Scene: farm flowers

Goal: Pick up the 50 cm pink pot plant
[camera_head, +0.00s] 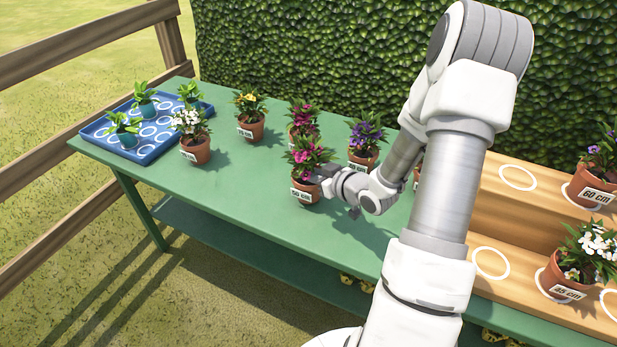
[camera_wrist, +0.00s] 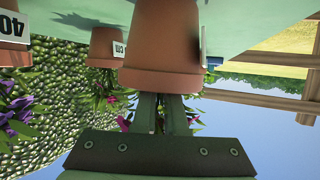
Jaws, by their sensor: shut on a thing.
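The pink-flowered plant (camera_head: 306,191) stands upright in a terracotta pot near the front middle of the green table, with a white label that reads 50 cm. My gripper (camera_head: 322,182) reaches it from the right and is shut on it at the pot's rim. In the wrist view, which is upside down, the fingers (camera_wrist: 161,114) meet the rim of the terracotta pot (camera_wrist: 160,40), and pink petals show beside them. The pot's base is cut off there. I cannot tell whether the pot touches the table.
Another pink plant (camera_head: 301,110) stands close behind. A purple plant (camera_head: 366,137) is to the right; yellow (camera_head: 249,106) and white (camera_head: 189,122) plants are to the left. A blue tray (camera_head: 152,153) holds green plants. Wooden steps (camera_head: 515,215) with white rings stand right. The table's front left is clear.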

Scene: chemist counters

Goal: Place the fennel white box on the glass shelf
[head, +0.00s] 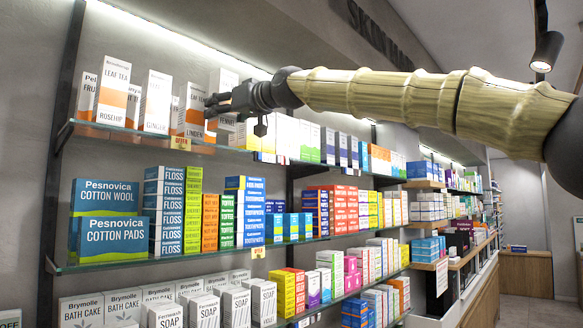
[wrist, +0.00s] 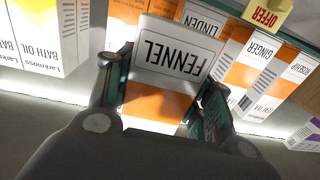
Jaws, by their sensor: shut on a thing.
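The fennel box (wrist: 172,62) is white with an orange band and shows upside down in the wrist view. My gripper (wrist: 165,95) is shut on it, one finger at each side. In the head view my gripper (head: 213,106) is at the top glass shelf (head: 112,129), beside the linden box (head: 192,112).
Ginger (wrist: 255,62) and rosehip (wrist: 291,82) tea boxes stand near the held box, with bath oil boxes (wrist: 35,42) on the other side. A yellow offer tag (head: 181,143) hangs on the shelf edge. Lower shelves are crowded. The aisle at right is open.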

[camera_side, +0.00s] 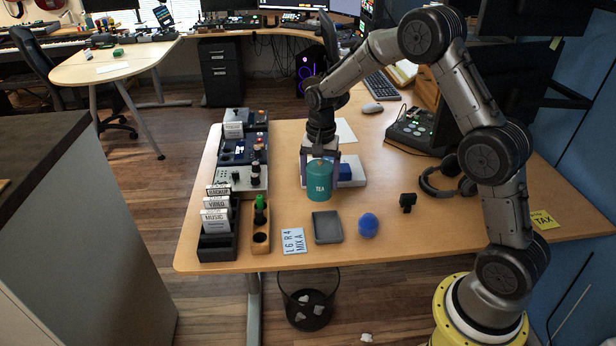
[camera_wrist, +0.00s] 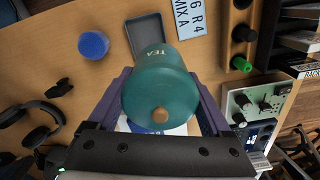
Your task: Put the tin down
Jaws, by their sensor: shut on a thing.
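The tin (camera_side: 319,182) is teal with a white TEA label, and it is upright in the side view. My gripper (camera_side: 320,160) is shut on it from above, near the middle of the table (camera_side: 400,225). In the wrist view the tin (camera_wrist: 160,88) sits between the two purple fingers of my gripper (camera_wrist: 168,95). I cannot tell whether the tin's base touches the table. A white and blue thing behind it is partly hidden.
Headphones (camera_side: 447,178) and a small black object (camera_side: 408,202) are further right. Racks (camera_side: 232,215) line the left edge.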

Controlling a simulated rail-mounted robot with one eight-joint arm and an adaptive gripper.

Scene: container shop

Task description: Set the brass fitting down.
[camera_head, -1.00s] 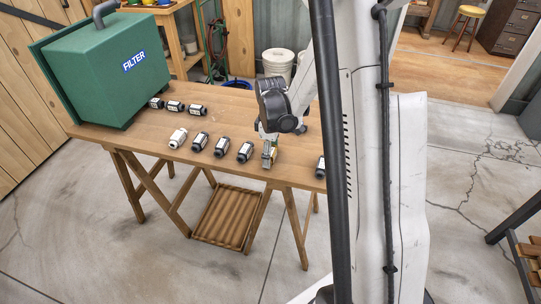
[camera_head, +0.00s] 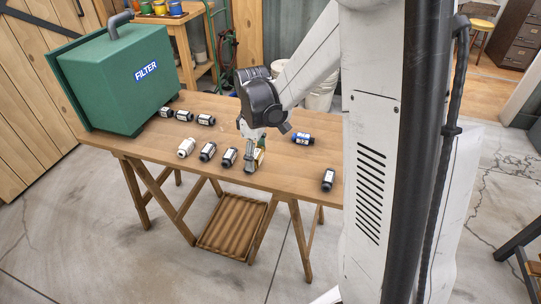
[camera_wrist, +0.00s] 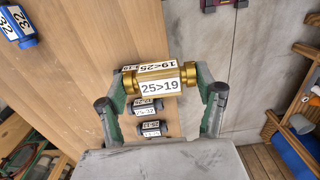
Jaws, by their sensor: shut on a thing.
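The brass fitting (camera_wrist: 160,78), labelled "25>19", lies crosswise between the two green-lined fingers of my gripper (camera_wrist: 162,97) in the wrist view. My gripper is shut on it. In the head view my gripper (camera_head: 254,160) points down near the front edge of the wooden table (camera_head: 285,178), and a bit of brass shows beside its fingers. In the wrist view the fitting looks larger than the fittings beyond it, so it seems held above the table. The exact gap beneath it cannot be told.
A row near the table's front holds a white fitting (camera_head: 186,147) and black ones (camera_head: 208,151), the nearest close left of my gripper. A blue fitting (camera_head: 302,138) and another dark one (camera_head: 328,180) lie right. A green filter box (camera_head: 115,75) stands left. Bare wood lies between.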

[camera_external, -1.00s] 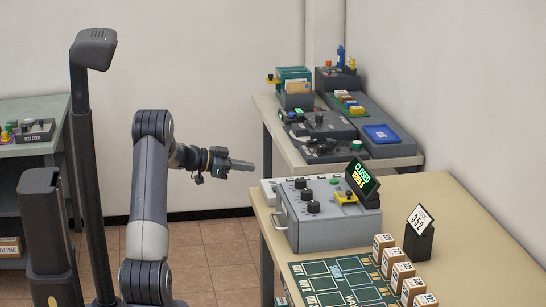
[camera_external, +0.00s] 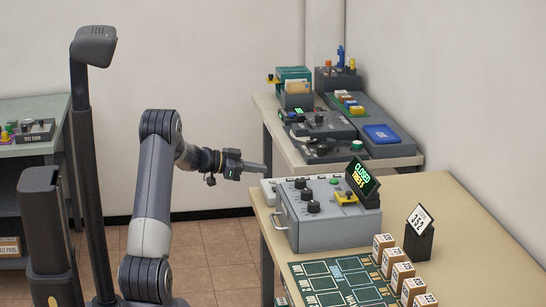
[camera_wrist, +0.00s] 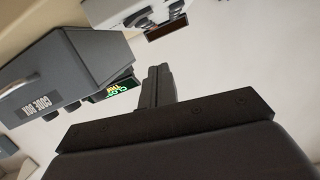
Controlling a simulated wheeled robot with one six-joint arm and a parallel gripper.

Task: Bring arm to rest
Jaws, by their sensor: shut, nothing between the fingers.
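My gripper (camera_external: 262,168) is shut and empty in the external view. It points right, held in the air just left of and a little above the grey control box on the near table. My arm bends up at the elbow and reaches to the right. In the wrist view the closed fingers (camera_wrist: 158,86) show dark in the middle, with nothing between them. The grey box labelled CODE BOX (camera_wrist: 62,88) appears at the left of that view, with a lit green sign (camera_wrist: 116,88) beside it.
The near table (camera_external: 470,235) carries the control box (camera_external: 325,225), a lit CLOSED sign (camera_external: 363,179), a 352 sign (camera_external: 419,235), several small boxes and a green mat (camera_external: 340,282). A back table (camera_external: 262,104) holds devices and a blue tray (camera_external: 381,133). A side table (camera_external: 45,147) stands left.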

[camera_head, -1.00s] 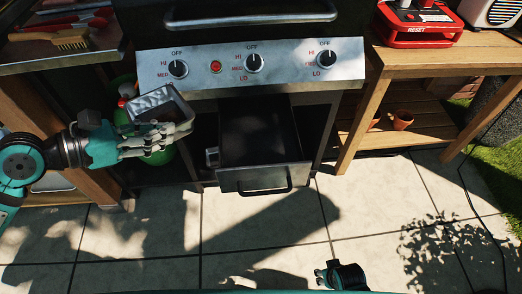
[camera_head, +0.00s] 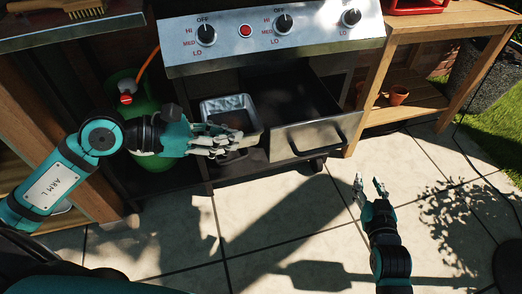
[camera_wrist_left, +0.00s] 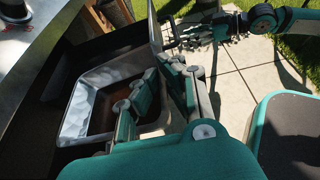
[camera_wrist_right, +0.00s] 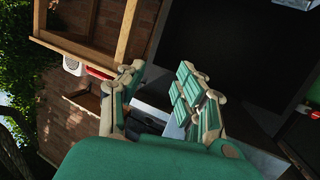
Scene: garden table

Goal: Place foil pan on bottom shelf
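The silvery rectangular foil pan (camera_head: 228,104) is held roughly level in front of the grill, just left of the open drawer (camera_head: 318,134). My left gripper (camera_head: 228,141) is shut on the pan's near side; its fingers hide part of the rim. In the left wrist view the pan (camera_wrist_left: 82,112) shows beside the fingers (camera_wrist_left: 160,95). A dark low shelf (camera_head: 238,168) of the grill cart shows partly below the pan. My right gripper (camera_head: 370,184) is open and empty, in front of the drawer and to its right, above the paving. Its fingers (camera_wrist_right: 155,85) are apart in the right wrist view.
The pulled-out drawer stands close to the right of the pan. A green gas bottle (camera_head: 140,95) stands left of the grill, behind my left arm. A wooden table (camera_head: 440,30) at the right has a lower shelf with clay pots (camera_head: 397,95). The paving in front is free.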

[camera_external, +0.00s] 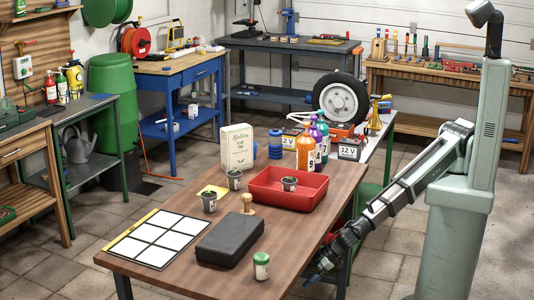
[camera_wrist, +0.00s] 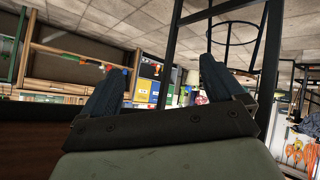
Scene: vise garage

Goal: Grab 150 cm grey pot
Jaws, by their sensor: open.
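Three small grey pots with dark or green contents are on the brown table in the external view. One pot (camera_external: 209,201) stands behind the black case, a second pot (camera_external: 234,179) stands farther back, and a third pot (camera_external: 289,184) is in the red tray (camera_external: 305,203). Their labels are too small to read. My gripper (camera_external: 322,270) is low beside the table's right front edge, apart from all the pots. In the wrist view my gripper (camera_wrist: 162,78) has its two blue fingers spread with nothing between them. No pot can be made out there.
A black case (camera_external: 230,240), a wooden stamp-like piece (camera_external: 247,204), a white-squared board (camera_external: 157,238) and a green-lidded jar (camera_external: 261,266) are on the table. Several bottles (camera_external: 305,152) stand behind the tray.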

=======

Exercise prompt
Scan the material and collect every line that contains "simulated".

Answer to the exercise
Controlling a simulated rail-mounted robot with one eight-joint arm and an adaptive gripper.
Controlling a simulated wheeled robot with one six-joint arm and a parallel gripper.

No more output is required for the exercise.